README for html2rss
html2rss is a python3 script to scrap the homepage of a news site and generate a RSS 2.0.1 feed.
This script is currently set to scrap a couple of specific news sites (AIChE ChEnected and EASME (the European Commission's Executive Agency for Small and Medium-sized Enterprises)), but it should be easy to adapt it to other news sites ...
For more information, see the blog post RSS feed for AIChE ChEnected.

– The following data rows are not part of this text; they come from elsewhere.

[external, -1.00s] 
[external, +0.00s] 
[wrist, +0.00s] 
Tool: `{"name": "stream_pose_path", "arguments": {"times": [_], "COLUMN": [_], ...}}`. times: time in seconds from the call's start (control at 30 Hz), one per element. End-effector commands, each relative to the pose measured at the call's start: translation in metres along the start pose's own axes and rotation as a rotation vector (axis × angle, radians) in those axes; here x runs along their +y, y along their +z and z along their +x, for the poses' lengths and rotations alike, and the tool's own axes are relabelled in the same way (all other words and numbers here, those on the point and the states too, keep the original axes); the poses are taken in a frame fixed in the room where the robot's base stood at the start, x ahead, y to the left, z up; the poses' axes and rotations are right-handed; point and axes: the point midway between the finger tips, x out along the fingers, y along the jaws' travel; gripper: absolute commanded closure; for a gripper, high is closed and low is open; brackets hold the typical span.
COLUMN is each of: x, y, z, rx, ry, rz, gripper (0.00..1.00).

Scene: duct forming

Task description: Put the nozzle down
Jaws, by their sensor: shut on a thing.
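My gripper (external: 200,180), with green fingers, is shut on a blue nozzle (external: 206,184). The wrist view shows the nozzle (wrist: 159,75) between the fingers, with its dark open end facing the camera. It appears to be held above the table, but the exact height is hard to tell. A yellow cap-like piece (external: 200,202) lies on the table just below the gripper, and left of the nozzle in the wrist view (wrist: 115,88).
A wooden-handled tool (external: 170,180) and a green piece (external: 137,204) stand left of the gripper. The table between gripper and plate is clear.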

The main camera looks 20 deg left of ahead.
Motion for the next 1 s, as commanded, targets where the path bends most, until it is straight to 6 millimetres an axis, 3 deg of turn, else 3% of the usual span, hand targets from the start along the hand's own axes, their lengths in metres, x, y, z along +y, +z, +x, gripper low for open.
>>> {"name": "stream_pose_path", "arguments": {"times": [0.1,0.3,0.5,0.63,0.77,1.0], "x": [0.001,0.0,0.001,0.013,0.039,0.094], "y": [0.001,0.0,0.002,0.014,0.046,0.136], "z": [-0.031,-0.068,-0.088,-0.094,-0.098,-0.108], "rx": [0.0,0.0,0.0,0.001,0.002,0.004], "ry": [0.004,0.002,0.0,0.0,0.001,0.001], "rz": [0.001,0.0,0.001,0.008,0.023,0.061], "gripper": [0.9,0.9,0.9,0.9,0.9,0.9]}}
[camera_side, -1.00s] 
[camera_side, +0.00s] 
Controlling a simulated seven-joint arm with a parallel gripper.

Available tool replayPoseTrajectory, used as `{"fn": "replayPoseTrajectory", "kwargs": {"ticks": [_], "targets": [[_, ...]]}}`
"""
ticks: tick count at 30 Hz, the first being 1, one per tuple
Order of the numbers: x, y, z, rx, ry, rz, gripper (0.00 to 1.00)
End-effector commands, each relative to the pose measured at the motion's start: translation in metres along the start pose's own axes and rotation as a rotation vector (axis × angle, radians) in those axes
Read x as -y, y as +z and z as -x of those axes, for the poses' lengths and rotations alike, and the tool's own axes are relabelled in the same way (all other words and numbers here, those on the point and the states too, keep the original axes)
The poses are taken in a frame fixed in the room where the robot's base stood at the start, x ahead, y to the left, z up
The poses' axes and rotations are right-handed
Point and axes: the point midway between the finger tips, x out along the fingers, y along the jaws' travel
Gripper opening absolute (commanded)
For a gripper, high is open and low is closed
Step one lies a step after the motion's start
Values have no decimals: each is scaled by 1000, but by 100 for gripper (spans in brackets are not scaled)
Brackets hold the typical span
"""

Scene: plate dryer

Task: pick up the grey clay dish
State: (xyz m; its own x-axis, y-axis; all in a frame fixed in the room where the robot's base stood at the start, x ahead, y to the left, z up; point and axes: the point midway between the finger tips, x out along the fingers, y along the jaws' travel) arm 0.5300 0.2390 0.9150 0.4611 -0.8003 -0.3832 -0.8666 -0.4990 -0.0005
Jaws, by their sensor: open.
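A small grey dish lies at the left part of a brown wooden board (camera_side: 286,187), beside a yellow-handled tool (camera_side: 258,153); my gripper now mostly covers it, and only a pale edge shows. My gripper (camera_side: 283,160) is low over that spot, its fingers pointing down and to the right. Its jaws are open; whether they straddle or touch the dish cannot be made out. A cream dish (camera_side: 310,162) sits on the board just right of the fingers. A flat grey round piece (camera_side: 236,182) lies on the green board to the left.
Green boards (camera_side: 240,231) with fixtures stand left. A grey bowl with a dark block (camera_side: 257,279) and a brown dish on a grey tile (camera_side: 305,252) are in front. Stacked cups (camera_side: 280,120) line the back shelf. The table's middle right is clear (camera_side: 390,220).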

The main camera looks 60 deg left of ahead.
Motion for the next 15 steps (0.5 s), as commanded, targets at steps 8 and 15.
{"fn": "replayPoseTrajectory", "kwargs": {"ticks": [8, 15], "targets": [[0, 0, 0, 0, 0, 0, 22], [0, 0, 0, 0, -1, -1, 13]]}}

Homepage: https://gitlab.com/simevo/html2rss.
Usage
Launch the script from the command line, passing as argument the identifier of the news site you want to scrape (currently either chenected
or easme
).
Sample invocation:
./html2rss.py chenected
Output:
<?xml version="1.0" encoding="utf-8"?>
<rss version="2.0">
<channel>
<title>AIChE ChEnected</title>
<link>http://libpf.com/chenected2.rss</link>
<description>Hourly scrapped for you from http://www.aiche.org/chenected</description>
<language>en</language>
<lastBuildDate>Fri, 18 Jun 2021 00:00:00 -0000</lastBuildDate>
<item>
<title>Juneteenth and the IDEAL Path Forward</title>
<link>http://www.aiche.org/chenected/2021/06/juneteenth-and-ideal-path-forward</link>
<description>AIChE observes African American Emancipation Day — Juneteenth — and encourages everyone in our community to commemorate the day through reflection, self-assessment, and learning.</description>
<dc:creator xmlns:dc="http://purl.org/dc/elements/1.1/">Societal Impact Operating Council (SIOC)</dc:creator>
<pubDate>Fri, 18 Jun 2021 00:00:00 -0000</pubDate>
</item>
<item>
<title>Alan Bahl: Featured LGBTQ+ ChemE Professional</title>
<link>http://www.aiche.org/chenected/2021/06/alan-bahl-featured-lgbtq-cheme-professional</link>
<description>Meet Alan Bahl who discusses his experience as an LGBTQ+ ChemE professional working in EHS for the MBCC Group, a chemical manufacturer.</description>
<dc:creator xmlns:dc="http://purl.org/dc/elements/1.1/">John Vasko</dc:creator>
<pubDate>Thu, 17 Jun 2021 00:00:00 -0000</pubDate>
</item>
...
</channel>
</rss>
License
(C) Copyright 2015-2021 Paolo Greppi simevo.com - All rights reserved.
This program may be used under the terms of the GNU General Public License version 3.0 as published by the Free Software Foundation and appearing in the file LICENSE.txt included in this repository.